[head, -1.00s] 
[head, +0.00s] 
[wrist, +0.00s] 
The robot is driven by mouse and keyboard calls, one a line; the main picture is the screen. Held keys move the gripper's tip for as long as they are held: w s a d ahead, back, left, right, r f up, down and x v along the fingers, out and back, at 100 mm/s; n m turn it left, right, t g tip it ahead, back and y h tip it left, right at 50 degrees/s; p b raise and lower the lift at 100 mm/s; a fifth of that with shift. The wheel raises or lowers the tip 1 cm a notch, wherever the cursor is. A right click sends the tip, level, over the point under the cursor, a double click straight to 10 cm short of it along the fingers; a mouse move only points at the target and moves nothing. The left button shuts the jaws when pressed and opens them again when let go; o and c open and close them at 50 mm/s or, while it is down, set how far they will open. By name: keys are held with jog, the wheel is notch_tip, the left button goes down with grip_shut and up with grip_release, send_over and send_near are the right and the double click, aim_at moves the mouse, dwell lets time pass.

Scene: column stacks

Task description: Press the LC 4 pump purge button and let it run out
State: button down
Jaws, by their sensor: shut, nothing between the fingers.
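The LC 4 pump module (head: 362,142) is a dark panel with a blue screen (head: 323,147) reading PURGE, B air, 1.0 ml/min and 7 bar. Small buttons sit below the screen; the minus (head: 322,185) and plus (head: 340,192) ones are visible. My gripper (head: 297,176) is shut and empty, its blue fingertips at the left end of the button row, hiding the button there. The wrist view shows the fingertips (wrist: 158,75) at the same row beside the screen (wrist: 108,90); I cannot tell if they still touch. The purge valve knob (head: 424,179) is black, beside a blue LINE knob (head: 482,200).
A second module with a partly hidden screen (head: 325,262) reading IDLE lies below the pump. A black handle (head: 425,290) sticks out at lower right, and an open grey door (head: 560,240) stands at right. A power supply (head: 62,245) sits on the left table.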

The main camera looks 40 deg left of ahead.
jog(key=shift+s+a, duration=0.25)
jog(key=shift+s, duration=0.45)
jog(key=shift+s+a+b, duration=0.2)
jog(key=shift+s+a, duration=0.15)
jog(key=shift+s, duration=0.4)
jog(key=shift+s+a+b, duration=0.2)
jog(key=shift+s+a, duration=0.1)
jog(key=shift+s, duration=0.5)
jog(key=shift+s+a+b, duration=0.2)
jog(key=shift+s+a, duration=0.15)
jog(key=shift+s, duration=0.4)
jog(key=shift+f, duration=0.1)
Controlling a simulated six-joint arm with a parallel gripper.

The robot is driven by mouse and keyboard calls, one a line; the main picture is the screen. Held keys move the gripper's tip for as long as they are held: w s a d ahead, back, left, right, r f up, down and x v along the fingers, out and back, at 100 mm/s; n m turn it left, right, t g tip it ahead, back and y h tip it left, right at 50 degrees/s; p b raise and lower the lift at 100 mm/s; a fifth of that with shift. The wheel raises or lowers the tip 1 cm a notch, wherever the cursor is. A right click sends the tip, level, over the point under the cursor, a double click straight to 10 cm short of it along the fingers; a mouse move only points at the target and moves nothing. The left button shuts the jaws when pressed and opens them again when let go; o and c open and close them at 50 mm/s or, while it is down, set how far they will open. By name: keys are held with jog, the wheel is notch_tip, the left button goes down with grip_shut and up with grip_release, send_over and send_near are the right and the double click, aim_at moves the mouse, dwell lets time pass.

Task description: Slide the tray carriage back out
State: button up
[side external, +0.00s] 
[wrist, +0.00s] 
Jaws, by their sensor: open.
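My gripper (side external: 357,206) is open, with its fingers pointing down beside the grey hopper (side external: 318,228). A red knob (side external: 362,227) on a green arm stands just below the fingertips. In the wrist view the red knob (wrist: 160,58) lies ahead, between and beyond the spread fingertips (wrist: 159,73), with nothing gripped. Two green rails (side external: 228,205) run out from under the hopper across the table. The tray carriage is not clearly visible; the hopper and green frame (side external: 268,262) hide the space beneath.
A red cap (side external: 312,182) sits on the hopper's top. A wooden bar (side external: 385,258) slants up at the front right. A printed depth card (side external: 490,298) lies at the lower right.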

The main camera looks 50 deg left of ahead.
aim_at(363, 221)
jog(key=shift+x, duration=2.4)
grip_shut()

────────────────────

* Written task: Print, please, the lines above from the very first through the one that holds "State: button down", both included, word for word and with nothing else.

* Answer in full:
[head, -1.00s] 
[head, +0.00s] 
[wrist, +0.00s] 
The robot is driven by mouse and keyboard calls, one a line; the main picture is the screen. Held keys move the gripper's tip for as long as they are held: w s a d ahead, back, left, right, r f up, down and x v along the fingers, out and back, at 100 mm/s; n m turn it left, right, t g tip it ahead, back and y h tip it left, right at 50 degrees/s; p b raise and lower the lift at 100 mm/s; a fifth of that with shift. The wheel raises or lowers the tip 1 cm a notch, wherever the cursor is. A right click sends the tip, level, over the point under the cursor, a double click straight to 10 cm short of it along the fingers; a mouse move only points at the target and moves nothing. The left button shuts the jaws when pressed and opens them again when let go; o and c open and close them at 50 mm/s or, while it is down, set how far they will open. By name: keys are held with jog, the wheel is notch_tip, the left button goes down with grip_shut and up with grip_release, send_over and send_near are the right and the double click, aim_at moves the mouse, dwell lets time pass.

Scene: column stacks

Task description: Press the LC 4 pump purge button and let it run out
State: button down

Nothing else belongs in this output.